These policy moves aim to safeguard state revenue targets amid both global and domestic challenges, including efforts to enhance international tax cooperation and crack down on illegal cigarettes.
Finance Minister Purbaya Yudhi Sadewa announced a strategic decision to keep Tobacco Excise (CHT) tariffs unchanged for 2026, providing certainty for the cigarette industry despite the ambitious excise and customs revenue target of IDR 336 trillion under the 2026 state budget. To achieve this target without raising rates, the government is strengthening revenue security through stricter law enforcement and large-scale crackdowns on illegal cigarette circulation, while also developing Tobacco Industry Zones (KIHT) as a one-stop service to encourage illegal producers to shift into formal compliance.
On the domestic tax side, the Directorate General of Taxes (DGT) faces challenges as the number of taxpayers filing their 2025 Annual Tax Returns (SPT) is projected to decline to around 14 million, compared with the previous year. The DGT is analyzing the causes of this drop—particularly among individual taxpayers—while preparing the Core Tax System to improve future filing processes. At the global level, Indonesia is playing an active role in the UN Global Tax Cooperation Convention, highlighting four key issues, including combating tax evasion and optimizing taxation of the digital economy, reflecting Indonesia’s push for international tax fairness.
Meanwhile, the business sector is concerned about potential disruptions from tighter import inspections. Business associations warn that stricter customs checks could disrupt logistics flows and raise costs, ultimately undermining the competitiveness of domestic products due to possible delays in raw material supply. They have called on port and customs authorities to align stricter oversight with import efficiency so that enforcement goals are achieved without harming business activity.
The government’s decision not to raise tobacco excise rates in 2026 provides certainty for the tobacco industry in planning production and investment, while also helping maintain stable retail prices. However, the ambitious revenue target of IDR 336 trillion heavily depends on the effectiveness of efforts to curb illegal cigarette distribution. For businesses reliant on imports, tighter inspection measures must be carefully managed, as they risk supply chain disruptions and higher logistics costs, which could erode overall competitiveness. Meanwhile, declining taxpayer compliance signals the need for the DGT to revise its education and enforcement strategies. At the same time, Indonesia’s prominent stance at the UN tax forum underscores its commitment to a fairer global tax system—and issue of critical importance for multinational businesses.

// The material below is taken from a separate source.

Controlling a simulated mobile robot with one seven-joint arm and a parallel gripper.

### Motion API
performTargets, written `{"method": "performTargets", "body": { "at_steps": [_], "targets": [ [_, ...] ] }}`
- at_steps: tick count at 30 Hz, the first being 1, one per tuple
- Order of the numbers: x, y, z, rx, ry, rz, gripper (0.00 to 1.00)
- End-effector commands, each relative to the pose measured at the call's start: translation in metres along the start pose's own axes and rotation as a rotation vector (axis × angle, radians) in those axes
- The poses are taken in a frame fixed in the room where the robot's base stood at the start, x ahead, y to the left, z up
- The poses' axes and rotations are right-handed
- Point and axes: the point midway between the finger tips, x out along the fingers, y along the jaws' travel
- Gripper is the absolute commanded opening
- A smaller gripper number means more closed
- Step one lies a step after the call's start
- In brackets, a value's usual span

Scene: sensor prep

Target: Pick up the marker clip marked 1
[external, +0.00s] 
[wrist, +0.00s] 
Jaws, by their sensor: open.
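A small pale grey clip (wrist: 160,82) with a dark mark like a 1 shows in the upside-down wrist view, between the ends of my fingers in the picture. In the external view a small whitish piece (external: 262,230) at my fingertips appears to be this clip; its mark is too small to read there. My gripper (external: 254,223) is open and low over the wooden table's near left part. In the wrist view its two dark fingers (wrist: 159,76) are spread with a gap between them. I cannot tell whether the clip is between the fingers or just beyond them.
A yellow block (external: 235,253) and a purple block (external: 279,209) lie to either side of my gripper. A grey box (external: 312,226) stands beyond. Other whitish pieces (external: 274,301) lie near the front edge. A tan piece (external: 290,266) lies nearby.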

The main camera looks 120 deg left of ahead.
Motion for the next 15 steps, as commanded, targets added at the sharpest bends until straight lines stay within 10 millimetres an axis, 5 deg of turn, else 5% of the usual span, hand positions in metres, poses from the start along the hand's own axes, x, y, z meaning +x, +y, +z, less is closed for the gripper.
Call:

The interplay of fiscal and regulatory measures across taxation, customs, and industry will shape Indonesia’s business climate moving into 2026. The certainty of tobacco excise tariffs, new enforcement-driven revenue strategies, declining tax compliance, and tighter import rules all demand close attention from businesses and investors. A thorough understanding of these regulatory dynamics—and the government’s commitment to system improvements—will be key to making informed business decisions and mitigating risks amid shifting market conditions and policy changes.